[A run of records]
"""
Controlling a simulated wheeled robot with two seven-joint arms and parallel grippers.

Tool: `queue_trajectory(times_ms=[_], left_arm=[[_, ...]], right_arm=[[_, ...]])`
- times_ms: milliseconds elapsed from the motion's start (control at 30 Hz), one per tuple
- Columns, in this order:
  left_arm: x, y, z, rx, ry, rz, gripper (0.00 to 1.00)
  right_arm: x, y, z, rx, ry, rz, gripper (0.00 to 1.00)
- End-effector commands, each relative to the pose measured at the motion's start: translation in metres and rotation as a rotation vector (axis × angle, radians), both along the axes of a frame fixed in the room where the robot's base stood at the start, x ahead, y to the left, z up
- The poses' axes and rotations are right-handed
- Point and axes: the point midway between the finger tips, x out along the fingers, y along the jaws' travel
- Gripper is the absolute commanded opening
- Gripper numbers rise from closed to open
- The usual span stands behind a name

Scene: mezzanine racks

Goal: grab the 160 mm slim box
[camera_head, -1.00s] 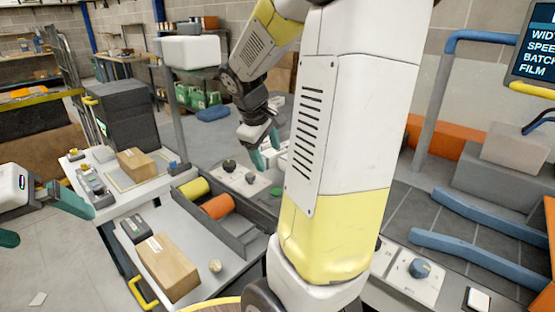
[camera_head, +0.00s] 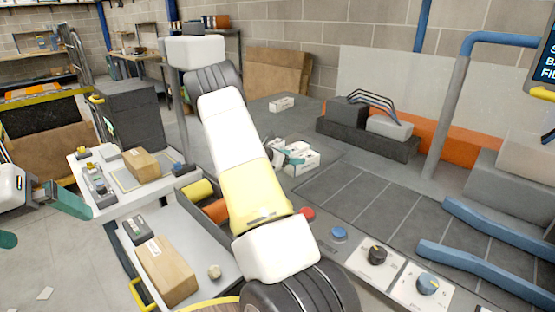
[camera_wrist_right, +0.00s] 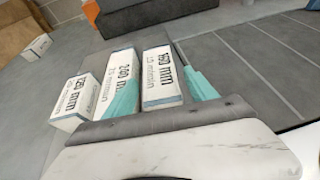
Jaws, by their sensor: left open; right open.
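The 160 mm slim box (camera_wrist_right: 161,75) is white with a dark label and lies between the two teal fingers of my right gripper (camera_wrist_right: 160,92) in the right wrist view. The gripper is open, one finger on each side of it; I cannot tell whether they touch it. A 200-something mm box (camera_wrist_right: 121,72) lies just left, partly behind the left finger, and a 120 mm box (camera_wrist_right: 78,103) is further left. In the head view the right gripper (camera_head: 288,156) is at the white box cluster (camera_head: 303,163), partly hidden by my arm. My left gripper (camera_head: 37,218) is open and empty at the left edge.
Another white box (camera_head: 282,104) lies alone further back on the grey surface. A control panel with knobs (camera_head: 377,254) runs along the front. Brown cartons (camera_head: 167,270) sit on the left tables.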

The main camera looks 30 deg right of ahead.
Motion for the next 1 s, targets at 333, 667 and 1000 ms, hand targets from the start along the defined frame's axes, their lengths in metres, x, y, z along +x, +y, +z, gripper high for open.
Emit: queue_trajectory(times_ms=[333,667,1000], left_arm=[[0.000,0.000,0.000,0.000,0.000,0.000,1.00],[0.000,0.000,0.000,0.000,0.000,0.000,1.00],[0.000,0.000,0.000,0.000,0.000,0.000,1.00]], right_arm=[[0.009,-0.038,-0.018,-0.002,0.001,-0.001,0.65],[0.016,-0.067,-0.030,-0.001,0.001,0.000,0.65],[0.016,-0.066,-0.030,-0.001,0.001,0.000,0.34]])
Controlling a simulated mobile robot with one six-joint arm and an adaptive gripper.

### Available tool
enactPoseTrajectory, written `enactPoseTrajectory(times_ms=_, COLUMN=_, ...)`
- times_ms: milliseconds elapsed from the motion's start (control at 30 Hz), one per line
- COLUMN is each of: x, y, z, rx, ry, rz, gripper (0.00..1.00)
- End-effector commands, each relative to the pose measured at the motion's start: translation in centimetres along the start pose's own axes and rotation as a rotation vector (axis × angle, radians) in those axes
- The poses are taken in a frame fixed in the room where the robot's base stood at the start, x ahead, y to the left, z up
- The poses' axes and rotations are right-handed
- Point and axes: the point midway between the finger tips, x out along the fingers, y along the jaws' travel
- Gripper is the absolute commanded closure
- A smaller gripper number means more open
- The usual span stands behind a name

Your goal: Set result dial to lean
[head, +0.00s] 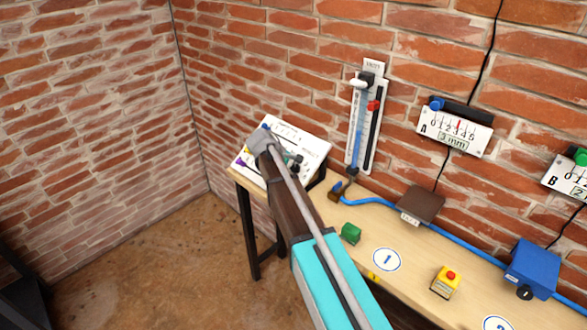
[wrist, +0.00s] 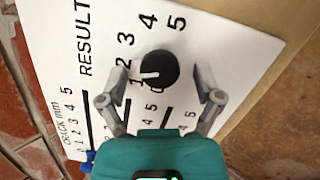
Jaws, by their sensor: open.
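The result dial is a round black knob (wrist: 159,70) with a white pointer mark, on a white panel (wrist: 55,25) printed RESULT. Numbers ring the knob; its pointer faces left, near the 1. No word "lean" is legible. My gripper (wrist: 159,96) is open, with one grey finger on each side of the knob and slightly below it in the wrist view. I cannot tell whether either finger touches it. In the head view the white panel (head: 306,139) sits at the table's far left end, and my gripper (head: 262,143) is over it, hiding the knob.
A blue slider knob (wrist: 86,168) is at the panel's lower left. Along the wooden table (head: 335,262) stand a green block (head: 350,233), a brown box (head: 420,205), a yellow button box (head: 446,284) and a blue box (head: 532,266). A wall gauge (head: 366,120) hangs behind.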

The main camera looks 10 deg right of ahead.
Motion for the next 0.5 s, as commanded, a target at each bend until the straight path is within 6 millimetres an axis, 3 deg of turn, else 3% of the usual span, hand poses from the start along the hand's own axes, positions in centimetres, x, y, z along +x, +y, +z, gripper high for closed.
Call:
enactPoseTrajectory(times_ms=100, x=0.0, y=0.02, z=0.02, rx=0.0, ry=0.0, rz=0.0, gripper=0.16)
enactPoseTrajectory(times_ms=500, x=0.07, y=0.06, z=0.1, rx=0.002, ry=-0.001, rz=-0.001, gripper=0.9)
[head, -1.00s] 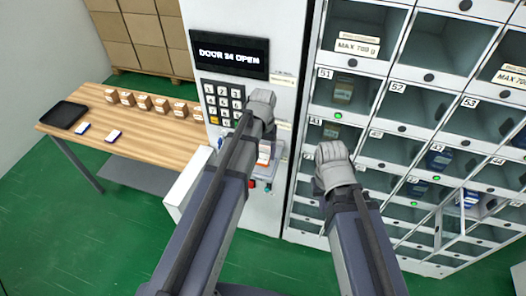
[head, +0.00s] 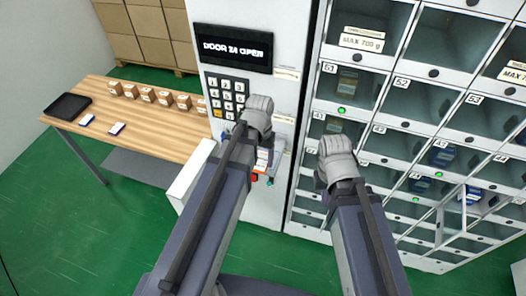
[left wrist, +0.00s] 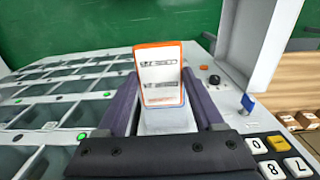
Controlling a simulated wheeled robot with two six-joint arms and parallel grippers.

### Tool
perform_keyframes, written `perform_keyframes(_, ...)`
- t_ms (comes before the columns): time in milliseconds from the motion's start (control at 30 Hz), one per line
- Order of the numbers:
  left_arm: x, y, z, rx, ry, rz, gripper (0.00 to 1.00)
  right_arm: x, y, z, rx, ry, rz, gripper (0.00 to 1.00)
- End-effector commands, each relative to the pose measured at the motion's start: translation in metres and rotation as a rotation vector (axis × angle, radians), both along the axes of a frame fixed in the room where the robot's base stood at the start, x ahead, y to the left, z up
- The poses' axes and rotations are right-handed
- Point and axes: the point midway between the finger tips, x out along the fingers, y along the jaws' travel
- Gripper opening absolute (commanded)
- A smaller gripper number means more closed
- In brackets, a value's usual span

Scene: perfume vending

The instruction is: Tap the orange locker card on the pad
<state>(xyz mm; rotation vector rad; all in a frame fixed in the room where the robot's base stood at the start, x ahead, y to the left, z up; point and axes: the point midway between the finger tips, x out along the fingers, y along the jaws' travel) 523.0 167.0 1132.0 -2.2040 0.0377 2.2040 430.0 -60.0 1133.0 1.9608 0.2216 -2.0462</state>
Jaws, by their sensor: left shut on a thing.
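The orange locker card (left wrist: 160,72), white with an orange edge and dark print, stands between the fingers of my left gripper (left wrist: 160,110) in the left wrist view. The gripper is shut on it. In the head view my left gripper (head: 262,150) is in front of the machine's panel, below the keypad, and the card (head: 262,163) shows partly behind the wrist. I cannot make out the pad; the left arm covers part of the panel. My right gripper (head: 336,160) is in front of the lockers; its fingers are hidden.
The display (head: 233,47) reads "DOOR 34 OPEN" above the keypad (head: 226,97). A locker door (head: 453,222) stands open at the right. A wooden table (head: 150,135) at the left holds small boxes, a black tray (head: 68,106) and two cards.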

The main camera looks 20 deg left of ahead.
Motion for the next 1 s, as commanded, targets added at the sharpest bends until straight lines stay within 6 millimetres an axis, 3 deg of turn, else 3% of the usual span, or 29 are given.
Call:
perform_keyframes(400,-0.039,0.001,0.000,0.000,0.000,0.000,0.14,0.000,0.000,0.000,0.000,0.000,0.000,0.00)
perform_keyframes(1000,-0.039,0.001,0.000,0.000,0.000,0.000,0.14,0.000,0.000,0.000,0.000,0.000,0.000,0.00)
"""
Exercise objective: Repeat only the lines from the one holding "The main camera looks 20 deg left of ahead." through the last line of the data.

Complete output:
The main camera looks 20 deg left of ahead.
Motion for the next 1 s, as commanded, targets added at the sharpest bends until straight lines stay within 6 millimetres an axis, 3 deg of turn, else 3% of the usual span, or 29 are given.
Call:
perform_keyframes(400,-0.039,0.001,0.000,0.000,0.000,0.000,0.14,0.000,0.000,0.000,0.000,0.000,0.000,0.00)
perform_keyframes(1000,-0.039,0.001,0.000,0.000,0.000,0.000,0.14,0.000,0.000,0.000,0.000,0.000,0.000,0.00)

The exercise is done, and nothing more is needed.